Mocht de CDU ondanks de met fluwelen handschoenen gevoerde campagne als grootste partij uit de bus komen, dan is het ’rode’ noorden in een halfjaar tijd bijna volledig omgetoverd in de zwarte huiskleur van de christen-democraten. Een halfjaar geleden verklaarden politieke commentatoren na de Bondsdagverkiezingen dat het noorden en het westen van Duitsland sociaal-democratisch kunnen worden genoemd.
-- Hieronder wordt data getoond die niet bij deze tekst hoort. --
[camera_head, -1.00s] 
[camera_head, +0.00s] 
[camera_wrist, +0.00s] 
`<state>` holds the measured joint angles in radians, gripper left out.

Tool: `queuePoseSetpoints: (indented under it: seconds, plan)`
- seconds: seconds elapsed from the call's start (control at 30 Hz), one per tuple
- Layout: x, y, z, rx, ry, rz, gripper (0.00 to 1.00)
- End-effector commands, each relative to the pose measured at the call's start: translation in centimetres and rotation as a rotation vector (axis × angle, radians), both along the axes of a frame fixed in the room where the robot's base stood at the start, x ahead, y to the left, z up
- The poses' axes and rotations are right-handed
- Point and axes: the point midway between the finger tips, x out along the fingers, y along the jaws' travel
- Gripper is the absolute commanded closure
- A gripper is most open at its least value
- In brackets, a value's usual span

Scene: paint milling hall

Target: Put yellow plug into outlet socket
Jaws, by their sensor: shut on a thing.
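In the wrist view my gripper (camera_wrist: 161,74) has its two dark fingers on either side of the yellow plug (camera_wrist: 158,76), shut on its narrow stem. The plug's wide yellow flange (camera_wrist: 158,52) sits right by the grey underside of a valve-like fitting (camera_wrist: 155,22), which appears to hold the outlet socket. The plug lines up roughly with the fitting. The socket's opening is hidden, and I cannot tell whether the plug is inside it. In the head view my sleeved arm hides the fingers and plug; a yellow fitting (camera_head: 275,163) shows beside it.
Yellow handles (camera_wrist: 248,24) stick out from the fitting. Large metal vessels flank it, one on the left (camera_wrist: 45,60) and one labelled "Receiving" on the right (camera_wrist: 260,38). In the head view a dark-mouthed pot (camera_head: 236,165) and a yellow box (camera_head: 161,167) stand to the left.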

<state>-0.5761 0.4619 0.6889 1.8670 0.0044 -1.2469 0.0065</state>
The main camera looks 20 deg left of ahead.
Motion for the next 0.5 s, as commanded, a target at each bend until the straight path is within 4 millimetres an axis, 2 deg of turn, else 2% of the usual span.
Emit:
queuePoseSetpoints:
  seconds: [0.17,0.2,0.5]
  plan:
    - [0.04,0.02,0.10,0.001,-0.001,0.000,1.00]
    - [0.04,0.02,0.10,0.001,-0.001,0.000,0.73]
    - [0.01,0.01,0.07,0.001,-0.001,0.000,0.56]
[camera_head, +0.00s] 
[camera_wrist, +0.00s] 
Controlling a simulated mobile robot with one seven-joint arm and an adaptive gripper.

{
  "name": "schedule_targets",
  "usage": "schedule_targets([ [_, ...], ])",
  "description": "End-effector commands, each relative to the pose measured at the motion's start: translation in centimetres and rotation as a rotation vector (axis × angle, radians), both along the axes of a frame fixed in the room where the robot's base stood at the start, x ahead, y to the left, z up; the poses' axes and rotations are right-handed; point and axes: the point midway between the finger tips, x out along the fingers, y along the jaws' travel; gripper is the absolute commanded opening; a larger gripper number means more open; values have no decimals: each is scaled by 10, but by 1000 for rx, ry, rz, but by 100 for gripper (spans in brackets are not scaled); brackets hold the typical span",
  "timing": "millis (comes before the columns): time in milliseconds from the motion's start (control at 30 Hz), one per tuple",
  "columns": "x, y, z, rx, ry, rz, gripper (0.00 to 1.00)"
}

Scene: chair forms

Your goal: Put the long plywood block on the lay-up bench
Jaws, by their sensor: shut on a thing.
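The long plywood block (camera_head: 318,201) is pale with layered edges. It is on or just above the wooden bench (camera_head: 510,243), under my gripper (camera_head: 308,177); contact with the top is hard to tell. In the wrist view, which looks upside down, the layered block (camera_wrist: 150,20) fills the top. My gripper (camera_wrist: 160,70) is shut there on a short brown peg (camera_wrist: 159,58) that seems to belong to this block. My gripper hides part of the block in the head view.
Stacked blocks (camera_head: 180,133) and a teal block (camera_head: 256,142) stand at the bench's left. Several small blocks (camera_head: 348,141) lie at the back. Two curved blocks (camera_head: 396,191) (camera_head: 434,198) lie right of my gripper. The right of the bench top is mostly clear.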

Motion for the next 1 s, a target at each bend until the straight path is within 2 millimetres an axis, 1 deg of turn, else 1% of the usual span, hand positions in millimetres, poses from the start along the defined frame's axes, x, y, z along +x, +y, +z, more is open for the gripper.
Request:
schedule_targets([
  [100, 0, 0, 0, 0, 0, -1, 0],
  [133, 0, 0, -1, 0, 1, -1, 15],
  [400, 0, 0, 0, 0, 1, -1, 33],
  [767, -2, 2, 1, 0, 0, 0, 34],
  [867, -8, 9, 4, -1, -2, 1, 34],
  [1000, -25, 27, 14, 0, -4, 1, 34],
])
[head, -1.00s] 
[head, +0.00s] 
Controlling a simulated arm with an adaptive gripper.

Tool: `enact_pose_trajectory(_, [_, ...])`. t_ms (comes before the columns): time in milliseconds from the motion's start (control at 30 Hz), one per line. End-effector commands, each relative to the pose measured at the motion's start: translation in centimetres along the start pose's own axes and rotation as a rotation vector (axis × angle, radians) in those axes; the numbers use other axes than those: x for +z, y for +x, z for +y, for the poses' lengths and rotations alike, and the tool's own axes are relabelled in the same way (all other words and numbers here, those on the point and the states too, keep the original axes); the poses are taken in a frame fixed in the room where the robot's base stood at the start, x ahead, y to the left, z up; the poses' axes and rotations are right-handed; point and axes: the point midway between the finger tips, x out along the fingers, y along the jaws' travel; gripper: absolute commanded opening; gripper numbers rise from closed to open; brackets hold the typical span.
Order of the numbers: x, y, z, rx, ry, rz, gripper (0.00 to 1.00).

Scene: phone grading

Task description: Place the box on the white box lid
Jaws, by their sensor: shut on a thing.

Het gebied ten zuiden van de Mainz gaf duidelijk een conservatieve meerderheid te zien.
De commentatoren waren amper uitgesproken, of de christen-democraten veroverden het ene na het andere raadhuis in het noorden van Duitsland, waaronder rode bastions als Kiel. Iedereen vraagt zich nu af of Duitsland een ingrijpende verandering van het politieke landschap te wachten staat.
Deskundige waarschuwen voor voorbarige conclusies. Zo beweert een aantal dat het burgerlijke kamp niet op eigen kracht heeft gewonnen, maar geprofiteerd heeft van het feit dat potentiële SPD-kiezers thuisbleven. En, hoe lager de opkomst, des te groter het gewicht van de trouwe CDU-kiezers.
Bovendien blijkt dat nu het aantal zwevende kiezers toeneemt, de (tijdelijke) stemming belangrijker is geworden. Bij de Bondsdagverkiezingen van september vorig jaar kon Schröder nog SPD-stemmers mobiliseren door een anti-Stoiber-stemming te creëren.
In Bremen profiteert de SPD van de populariteit van burgemeester Scherf. Nu zit de partij op ruim 40 procent in de peilingen, zonder Scherf haalt de SPD nauwelijks 30 procent. De vraag is of zijn populariteit zondag genoeg gewicht in de schaal legt, zodat de traditionele SPD-kiezers zondag de gang naar het stemhokje maken. Blijven ze alsnog thuis, dan wint de CDU - tot haar verdriet.